Nobody writes lyrics like James McMurtry. Brilliant, piercing and wry. Sweeping vistas of ordinary lives, set mostly in small towns and dark backwaters. Songs like novels. Literature.
Sure, he’s plenty smart and his father Larry is one of the greatest novelists ever to come out of the Lone Star state, but even that doesn’t fully explain the strength of this work. Powerful songs such as “Levelland”, a charging rocker and the best ever portrait of hard life in panhandle Texas, “Choctaw Bingo”, a fantastic, mesmerizing journey into the redneck underworld of east Texas and “Ruby and Carlos”, a brutally poignant vision of the slow death of impossible love. Layers of complex meaning, portraits of people lost in the dark corners of this big world, pieces of biting beautiful reality. Randy Newman, maybe, but in a cowboy hat.

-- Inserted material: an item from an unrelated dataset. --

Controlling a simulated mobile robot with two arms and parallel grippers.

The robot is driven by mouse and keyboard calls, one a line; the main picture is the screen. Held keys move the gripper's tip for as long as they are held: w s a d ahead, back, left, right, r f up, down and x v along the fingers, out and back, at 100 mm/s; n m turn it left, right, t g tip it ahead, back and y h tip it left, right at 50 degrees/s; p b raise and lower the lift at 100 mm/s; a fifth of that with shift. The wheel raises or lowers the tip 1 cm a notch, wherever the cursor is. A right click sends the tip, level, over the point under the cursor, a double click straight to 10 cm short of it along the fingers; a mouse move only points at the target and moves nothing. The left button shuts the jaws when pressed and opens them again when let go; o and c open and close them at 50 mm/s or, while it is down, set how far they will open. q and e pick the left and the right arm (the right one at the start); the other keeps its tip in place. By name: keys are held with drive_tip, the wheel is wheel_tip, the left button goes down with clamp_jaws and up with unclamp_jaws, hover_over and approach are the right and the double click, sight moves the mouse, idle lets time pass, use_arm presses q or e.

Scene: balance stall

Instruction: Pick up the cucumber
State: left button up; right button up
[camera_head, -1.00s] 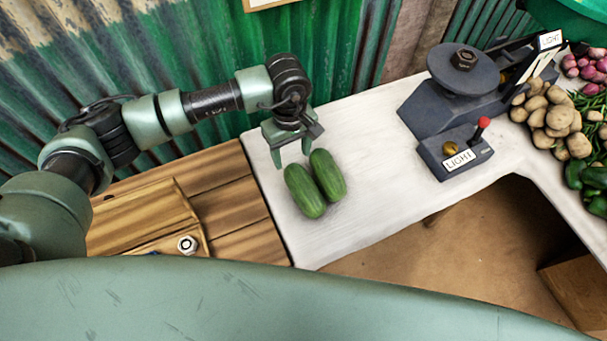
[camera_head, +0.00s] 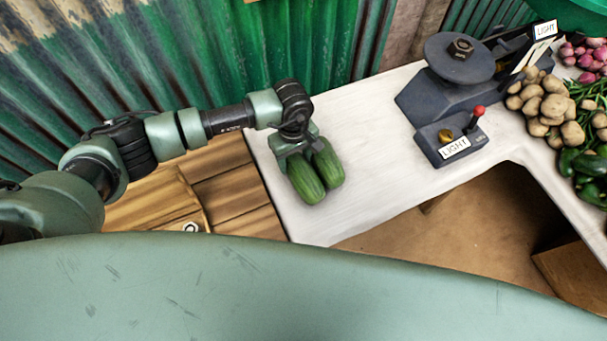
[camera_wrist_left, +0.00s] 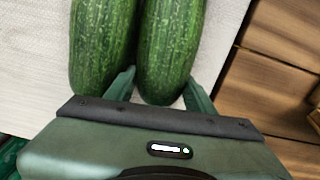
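Two dark green cucumbers lie side by side on the white counter (camera_head: 365,185): a left one (camera_head: 306,187) and a right one (camera_head: 329,168) in the head view. My left gripper (camera_head: 300,155) is down at their far ends. In the left wrist view its two fingers (camera_wrist_left: 160,86) are spread on either side of one cucumber (camera_wrist_left: 172,45), the one nearer the wooden boards. One finger sits between it and the other cucumber (camera_wrist_left: 100,45). I cannot tell whether the fingers touch it. My right gripper is not in view.
A dark balance scale (camera_head: 450,95) with a red-knobbed lever stands right of the cucumbers. Potatoes (camera_head: 548,108), red onions (camera_head: 592,58) and green peppers (camera_head: 585,165) lie further right. Wooden boards (camera_head: 235,190) border the counter's left edge. A green corrugated wall (camera_head: 220,50) rises behind.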

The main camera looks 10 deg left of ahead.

McMurtry was raised in Fort Worth and Virginia, where he attended a prestigious prep school. At the University of Arizona in Tucson, he started playing his songs in front of small crowds, then he played a few shows in Alaska and moved to San Antonio to work as a bartender and house painter, and maybe become an actor or a songwriter. He’s been living in Austin for quite a while now.

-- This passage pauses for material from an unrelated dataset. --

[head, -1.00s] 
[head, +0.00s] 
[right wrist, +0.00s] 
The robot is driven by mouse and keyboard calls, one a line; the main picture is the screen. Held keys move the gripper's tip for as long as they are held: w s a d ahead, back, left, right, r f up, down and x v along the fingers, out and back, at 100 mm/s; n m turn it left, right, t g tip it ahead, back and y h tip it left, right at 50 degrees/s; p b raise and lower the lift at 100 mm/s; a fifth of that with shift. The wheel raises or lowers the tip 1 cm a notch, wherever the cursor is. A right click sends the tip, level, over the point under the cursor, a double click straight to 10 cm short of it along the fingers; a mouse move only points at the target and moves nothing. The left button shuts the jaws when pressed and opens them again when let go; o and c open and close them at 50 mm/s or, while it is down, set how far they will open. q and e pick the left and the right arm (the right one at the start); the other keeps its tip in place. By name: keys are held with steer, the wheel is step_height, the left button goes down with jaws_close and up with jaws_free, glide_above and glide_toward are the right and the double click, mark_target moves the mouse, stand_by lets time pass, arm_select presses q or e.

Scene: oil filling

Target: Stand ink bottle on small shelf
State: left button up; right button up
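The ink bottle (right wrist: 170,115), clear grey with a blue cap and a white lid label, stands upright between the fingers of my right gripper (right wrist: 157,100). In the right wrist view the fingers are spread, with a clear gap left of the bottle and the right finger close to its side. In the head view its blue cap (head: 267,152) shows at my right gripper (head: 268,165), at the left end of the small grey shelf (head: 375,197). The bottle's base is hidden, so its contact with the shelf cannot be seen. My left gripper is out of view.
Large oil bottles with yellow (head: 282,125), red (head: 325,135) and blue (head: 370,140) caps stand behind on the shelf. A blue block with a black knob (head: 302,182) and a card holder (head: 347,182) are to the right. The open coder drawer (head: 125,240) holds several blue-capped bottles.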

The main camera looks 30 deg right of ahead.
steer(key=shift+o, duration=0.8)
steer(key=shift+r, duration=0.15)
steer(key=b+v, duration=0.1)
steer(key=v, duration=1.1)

In 1987 McMurtry was one of the New Folk winners at the Kerrville Folk Festival. By 1989 he released his debut, Too Long in the Wasteland, then Candyland in 1992 and the phenomenal Where’d You Hide the Body in 1995. He then released It Had to Happen in 1997, Walk Between the Raindrops in 1998, St. Mary of the Woods in 2002, Childish Things in 2005 (album of the year in the Americana Music Awards), Just Us Kids in 2008, and Complicated Game in 2015.
James McMurtry’s words are often rough and acerbic, delivered with weight and solemnity, but the wisdom is always there, and sometimes sharp humor and bitter irony. Deep as mud but clear as spring water.
Three things to know about McMurtry (1) his son Curtis is an up and coming songwriter, (2) his first album was produced by John Mellencamp, and (3) he once played guitar for luminous madman Kinky Friedman.